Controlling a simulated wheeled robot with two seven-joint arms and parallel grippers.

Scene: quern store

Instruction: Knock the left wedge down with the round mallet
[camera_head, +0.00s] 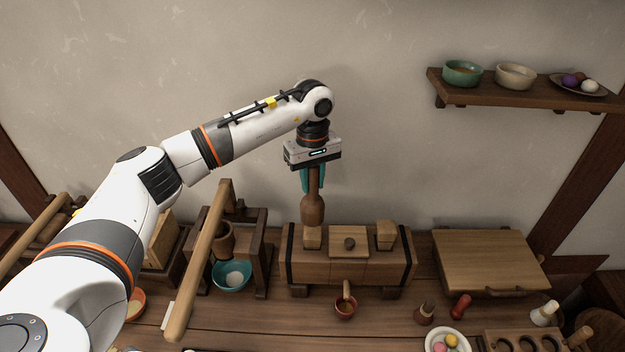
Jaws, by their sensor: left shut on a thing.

┄┄┄┄┄┄

Set exercise.
Using the listing above, list every line in which the string "with" occurs.

Task solution.
Controlling a simulated wheeled robot with two seven-joint arms and parallel grippers.
Instruction: Knock the left wedge down with the round mallet

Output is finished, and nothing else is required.